OER project: Unicycle
April 28, 2009 Leave a comment
As mentioned in a previous post, colleagues at Leeds Met have recently been successful in the recent JISC call for the Open Educational Resources programme. Simon Thomson, the project manager for Unicycle, has given me an overview of the project and how the repository will contribute to project deliverables. In essence we need to make 360 credits worth of content locally and publically available – both via our own repository and JORUM Open. This will equate to approximately 3600 hours of material and Simon already has some ideas of where this will come from – CETL workshops for example – Unicycle will explicitely repurpose / share existing material; it will not create new material.
Simon hopes to assemble an “editorial” team comprising an academic representative and a learning technologist from each of the 6 Leeds Met faculties; Simon and I will also be members of this team that will convene every month to assess / quality check potential content. My job will be to ensure material is in an suitable format for ingest and appropriately tagged with metadata; to get stuff IN, ensure that it is discoverable and can be got back OUT! In the first instance I anticipate cataloguing resources against the JACS system and using the JORUM metadata template already in place; this would seem sensible in view of the fact that the same resources will also be stored in JORUM Open and it will certainly be desirable to liaise with that service throughout the project.
N.B. Rather than dual deposit in this way, might JORUM explore harvesting open content from our repository / other repositories of Open Educational Resources?
Another crucial area, of course, is the licencing issue; both Simon and I anticipate using some flavour of Creative Commons and again this is an area that will benefit from liaison with JORUM – especially in view of their evolving 3 licence model.
On a more technical note I will also be very interested to see how JORUM will be facilitating open search functionality.
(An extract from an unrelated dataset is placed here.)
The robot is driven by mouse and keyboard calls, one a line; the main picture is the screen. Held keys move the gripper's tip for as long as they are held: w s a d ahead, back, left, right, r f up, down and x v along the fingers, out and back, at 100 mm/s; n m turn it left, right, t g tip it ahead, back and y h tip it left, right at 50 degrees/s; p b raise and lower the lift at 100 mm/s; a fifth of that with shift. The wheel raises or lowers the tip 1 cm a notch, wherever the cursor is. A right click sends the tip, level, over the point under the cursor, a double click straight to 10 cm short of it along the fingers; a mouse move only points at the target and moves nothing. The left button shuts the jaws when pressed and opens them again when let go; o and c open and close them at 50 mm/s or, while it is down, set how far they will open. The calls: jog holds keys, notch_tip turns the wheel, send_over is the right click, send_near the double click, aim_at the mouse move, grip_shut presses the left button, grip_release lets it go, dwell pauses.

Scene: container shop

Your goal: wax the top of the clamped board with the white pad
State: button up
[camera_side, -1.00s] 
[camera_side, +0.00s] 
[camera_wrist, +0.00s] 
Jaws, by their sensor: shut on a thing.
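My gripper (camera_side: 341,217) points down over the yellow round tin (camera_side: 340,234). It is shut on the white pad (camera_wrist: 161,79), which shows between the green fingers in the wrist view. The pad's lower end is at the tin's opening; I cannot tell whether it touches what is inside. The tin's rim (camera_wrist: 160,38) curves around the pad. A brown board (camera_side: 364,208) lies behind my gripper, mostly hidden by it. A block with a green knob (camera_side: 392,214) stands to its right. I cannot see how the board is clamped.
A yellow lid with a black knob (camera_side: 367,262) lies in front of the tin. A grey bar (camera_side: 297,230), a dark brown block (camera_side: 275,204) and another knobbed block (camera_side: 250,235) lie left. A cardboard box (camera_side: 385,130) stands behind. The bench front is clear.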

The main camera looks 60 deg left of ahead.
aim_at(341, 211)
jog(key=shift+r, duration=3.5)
Currently there are a series of RSS subject feeds at http://www.jorum.ac.uk/support/rssfeeds.html#subjectfeeds but these still need authentication to access the resources; presumably they will need to implement some sort of portal based on OAI-PMH or SRU – might they also look at searching other repositories (like ours!) using OAI-PMH for example?
Lack of incentive for sharing is recognised as a problem in the context of reusable learning objects and another crucial element of the project will be to identify / implement reward and recognition policies though cultural change with respect to OERs will no doubt be a long term process both institutionally and within HE as a whole.